BH: I saw one of the paper works for Olsen on Instagram. The tag says collage. Is this what you are referring to when you say ‘paper sculpture’? Can you explain that a little more as I see the edges where the color/design meets pretty much on the same plane and can’t pick the dimensionality, other than what is conjured by the illusion.

CD: My paper works constantly draw on the language of collage, and in many ways the illusion of three-dimensionality in my work is created through the patterns and colour combinations that I use, though the sculptural quality I’m talking about in these new works is that they are cut out abstracted shapes and irregular geometric forms rather than a square of rectangle format, which in turn gives them a quality of being more like an object. I’ve been particularly playing with ideas from Frank Stella’s Polish Village series.

BH: You also don’t discriminate high from low, which I see as less a statement, and more an opening up of the creative processes in the realm of painting. That said, are some of your decisions limited by client requests/décor, so on?
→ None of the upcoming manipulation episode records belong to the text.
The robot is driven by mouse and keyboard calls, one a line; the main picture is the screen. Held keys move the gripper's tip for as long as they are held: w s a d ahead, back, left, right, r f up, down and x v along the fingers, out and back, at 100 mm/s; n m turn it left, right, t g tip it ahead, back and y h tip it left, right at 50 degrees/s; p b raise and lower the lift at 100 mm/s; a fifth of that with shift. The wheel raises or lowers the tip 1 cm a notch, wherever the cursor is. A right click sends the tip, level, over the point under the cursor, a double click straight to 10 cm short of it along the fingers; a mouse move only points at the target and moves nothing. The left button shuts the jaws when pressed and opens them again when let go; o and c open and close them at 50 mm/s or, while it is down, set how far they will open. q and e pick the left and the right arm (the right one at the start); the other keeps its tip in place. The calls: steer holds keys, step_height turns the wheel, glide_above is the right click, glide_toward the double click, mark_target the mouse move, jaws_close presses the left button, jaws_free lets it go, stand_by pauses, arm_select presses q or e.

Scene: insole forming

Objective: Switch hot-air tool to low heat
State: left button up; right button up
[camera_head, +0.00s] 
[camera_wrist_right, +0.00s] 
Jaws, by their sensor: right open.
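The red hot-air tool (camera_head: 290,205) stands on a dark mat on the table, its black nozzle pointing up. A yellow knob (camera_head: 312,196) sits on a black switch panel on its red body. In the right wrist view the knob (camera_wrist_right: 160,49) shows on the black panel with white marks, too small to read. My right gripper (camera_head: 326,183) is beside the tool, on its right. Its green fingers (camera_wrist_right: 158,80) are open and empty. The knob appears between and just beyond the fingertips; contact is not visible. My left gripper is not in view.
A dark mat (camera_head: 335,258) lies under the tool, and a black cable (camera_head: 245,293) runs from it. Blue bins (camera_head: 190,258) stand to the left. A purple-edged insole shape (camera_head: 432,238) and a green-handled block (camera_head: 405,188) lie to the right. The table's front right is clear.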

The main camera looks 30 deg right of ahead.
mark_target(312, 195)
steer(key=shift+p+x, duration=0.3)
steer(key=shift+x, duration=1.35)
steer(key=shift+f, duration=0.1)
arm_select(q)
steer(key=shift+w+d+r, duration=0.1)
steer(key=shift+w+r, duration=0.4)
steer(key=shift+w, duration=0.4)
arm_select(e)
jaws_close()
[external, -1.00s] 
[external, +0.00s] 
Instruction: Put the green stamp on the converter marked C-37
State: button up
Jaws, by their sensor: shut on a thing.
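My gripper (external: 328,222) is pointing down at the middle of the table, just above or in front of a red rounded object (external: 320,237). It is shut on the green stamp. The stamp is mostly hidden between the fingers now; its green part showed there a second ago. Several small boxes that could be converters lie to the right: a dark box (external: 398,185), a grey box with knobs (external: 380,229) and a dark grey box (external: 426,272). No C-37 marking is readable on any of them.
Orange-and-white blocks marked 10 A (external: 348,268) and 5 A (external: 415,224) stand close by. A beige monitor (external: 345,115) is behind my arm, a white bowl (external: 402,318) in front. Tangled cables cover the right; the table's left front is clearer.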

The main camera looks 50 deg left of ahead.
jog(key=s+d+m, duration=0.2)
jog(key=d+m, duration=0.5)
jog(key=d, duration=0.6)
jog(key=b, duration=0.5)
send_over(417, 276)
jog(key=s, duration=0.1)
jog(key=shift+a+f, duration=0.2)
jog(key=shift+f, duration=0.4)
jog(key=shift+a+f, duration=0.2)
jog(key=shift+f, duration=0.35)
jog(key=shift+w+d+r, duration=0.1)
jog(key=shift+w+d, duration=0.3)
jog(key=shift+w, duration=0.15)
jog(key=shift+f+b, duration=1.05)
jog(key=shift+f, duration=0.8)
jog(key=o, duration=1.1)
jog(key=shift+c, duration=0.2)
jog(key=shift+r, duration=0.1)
CD: Absolutely, more variety of visual form the better for me. While everything I do is informed by painting, I do really enjoy the intuitive creative thinking that comes about in response to a new site, or new medium.

Clients generally don’t dictate their décor onto my work. They are often happy to see what I come up with. Especially with the wall installation commissions, it always comes back to an intuitive sense of something just working in the space as artwork. I always make three proposals for each wall painting. Hopefully they find it hard to choose.